Search code examples
python-3.xoracle-databasecx-oracle

Japanese characters showing up as question marks on querying Oracle DB, using cx_Oracle


I'm using cx_Oracle v7.1.3 with Python 3.6.4. My current Oracle Database has both English, Japanese and numeric values. The English and numeric values are being retrieved fine, but the Japanese text shows up as '???'.

My first thought was this had to do something with the encoding, maybe the default ASCII would be raising a problem, so I used str.encode() to try and encode the Japanese strings to UTF8, but to no avail. On printing them, they simply show b'????'

with open('get_table_names.sql', 'r') as file:
  for line in file:
     SQL_QUERY = str(line)

cursor.execute(SQL_QUERY)
# Inner cursor to read inner fields
new_cursor = connection.cursor()
for desc, table_name in cursor:
  # print(cursor.description)
  new_cursor.execute("SELECT * FROM {}".format(table_name.lower()))    
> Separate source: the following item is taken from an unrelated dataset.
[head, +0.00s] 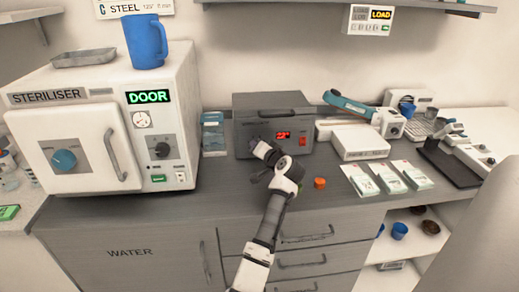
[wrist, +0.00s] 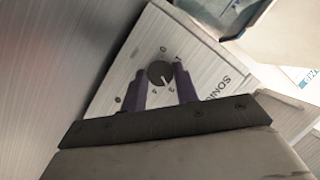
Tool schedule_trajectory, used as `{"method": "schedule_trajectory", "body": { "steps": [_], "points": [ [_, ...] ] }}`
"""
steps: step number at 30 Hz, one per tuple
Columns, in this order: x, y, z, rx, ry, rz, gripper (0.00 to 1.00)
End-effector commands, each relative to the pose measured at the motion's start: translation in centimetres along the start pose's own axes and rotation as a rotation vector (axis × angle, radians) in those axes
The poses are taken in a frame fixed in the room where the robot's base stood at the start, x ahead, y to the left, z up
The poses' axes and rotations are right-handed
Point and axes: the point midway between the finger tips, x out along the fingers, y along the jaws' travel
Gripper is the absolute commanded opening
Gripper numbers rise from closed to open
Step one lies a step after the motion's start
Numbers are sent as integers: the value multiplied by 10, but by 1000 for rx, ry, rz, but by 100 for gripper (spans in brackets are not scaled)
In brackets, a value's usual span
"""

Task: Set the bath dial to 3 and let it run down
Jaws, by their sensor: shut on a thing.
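The bath is a dark grey box (head: 255,104) on the counter, with a lid handle, a lit red display (head: 283,135) too small to read surely, and a red switch (head: 303,141). My gripper (head: 262,149) is at the left of its front and hides the dial there. In the wrist view the round dark dial (wrist: 160,73) sits on a brushed metal panel (wrist: 120,95) with numbers around it. My two fingers (wrist: 159,76) are shut on the dial, one on each side. A pale mark on the dial points toward the 3, as far as I can tell.
A white steriliser (head: 85,130) stands on the left with a blue jug (head: 145,42) on top. An orange cap (head: 320,183) lies in front of the bath. White packets (head: 388,177) and a white box (head: 360,143) stand to the right.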

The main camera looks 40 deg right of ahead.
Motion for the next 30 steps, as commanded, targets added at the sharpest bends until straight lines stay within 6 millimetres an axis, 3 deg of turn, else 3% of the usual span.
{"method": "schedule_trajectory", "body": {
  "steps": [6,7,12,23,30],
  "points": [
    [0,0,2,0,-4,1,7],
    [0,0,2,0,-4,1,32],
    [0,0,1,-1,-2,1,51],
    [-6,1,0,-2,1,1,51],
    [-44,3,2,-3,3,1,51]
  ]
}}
The with, open block simply reads an SQL query from a file. The cursor executes that and retrieves the names of all the tables to be queried and the new_cursor is used to read every single table.

Any and all help will be appreciated.


Solution

  • Either set the NLS_LANG environment variable with your character set before you start Python, or (easier) use encoding when you connect, see https://cx-oracle.readthedocs.io/en/latest/module.html#cx_Oracle.connect

    Use something like:

    conn = cx_Oracle.connect("user/password@hostname/servicename", encoding="UTF-8", nencoding="UTF-8")
    

    You may need a different encoding.